Every day there are more and more tools on the market, be it Open Source or commercial, to make communication with each other quicker and easier. Nearly every office has some kind of chat-tool in place that messages can be passed to any co-worker, without leaving your chair.
In combination with those tools, teleworking becomes even easier. You can contact your co-workers anytime to retrieve information. But not only with your co-workers during office hours, social network systems give you the chance to contact business partners and keep a conversation independent of timely limits. We do not depend on face-to-face communication.

This sounds great – you are independent of time and place to do business and you are away of your nerve-racking colleagues – a paradise. Or is it?

Alex (Sandy) Pentland, Professor at the MIT, developed together with his team electronic devices that can easily and accurately track social behaviour in a company. The probands were equipped with theses devices and there daily routine were recorded from their morning routine through out the day.

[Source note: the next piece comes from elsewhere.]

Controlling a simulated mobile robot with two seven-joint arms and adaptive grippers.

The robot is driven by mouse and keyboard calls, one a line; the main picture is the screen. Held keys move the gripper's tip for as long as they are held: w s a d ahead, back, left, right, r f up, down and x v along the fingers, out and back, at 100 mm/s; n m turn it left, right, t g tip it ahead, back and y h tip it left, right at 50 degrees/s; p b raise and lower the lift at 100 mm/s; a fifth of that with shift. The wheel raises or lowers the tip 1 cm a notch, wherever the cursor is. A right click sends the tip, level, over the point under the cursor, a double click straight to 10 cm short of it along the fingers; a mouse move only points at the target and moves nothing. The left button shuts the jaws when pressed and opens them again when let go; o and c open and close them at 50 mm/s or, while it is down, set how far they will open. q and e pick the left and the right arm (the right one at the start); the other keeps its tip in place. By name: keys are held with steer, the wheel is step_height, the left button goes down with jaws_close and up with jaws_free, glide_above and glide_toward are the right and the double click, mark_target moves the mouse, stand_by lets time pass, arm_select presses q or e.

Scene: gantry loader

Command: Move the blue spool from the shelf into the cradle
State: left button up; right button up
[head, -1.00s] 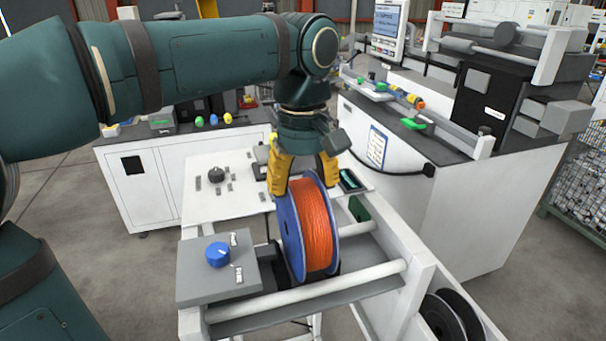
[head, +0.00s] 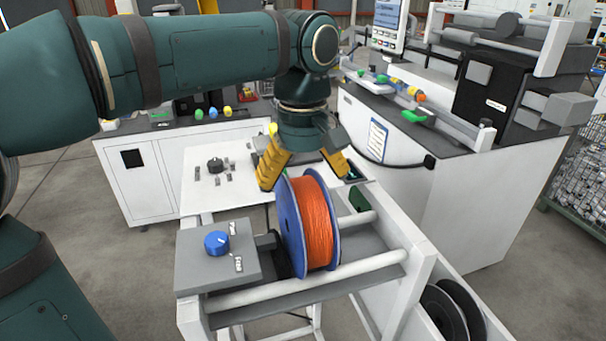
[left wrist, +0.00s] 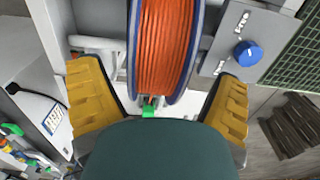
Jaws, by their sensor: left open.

Comparing teleworkers and workers in a Call-Center, it turned out that the Call-Center agents where much more productive than their colleagues who worked from home. It confirmed what many researchers in this field suspected for years. Face-to-face communication holds much more information, instinctive information like body language, tone of voice that brings us closer, builds the trust between us. “One preliminary finding: People who maintain lots of e-mail and face-to-face contact report high job satisfaction and personal productivity, those who socialize less, even with the intention of getting more work done, express overall less satisfaction.” (http://web.media.mit.edu/~sandy/Honest-Signals-sb48_07307.pdf)

So social media makes the world so much easier but don’t forget good face-to-face conversation take you a long way.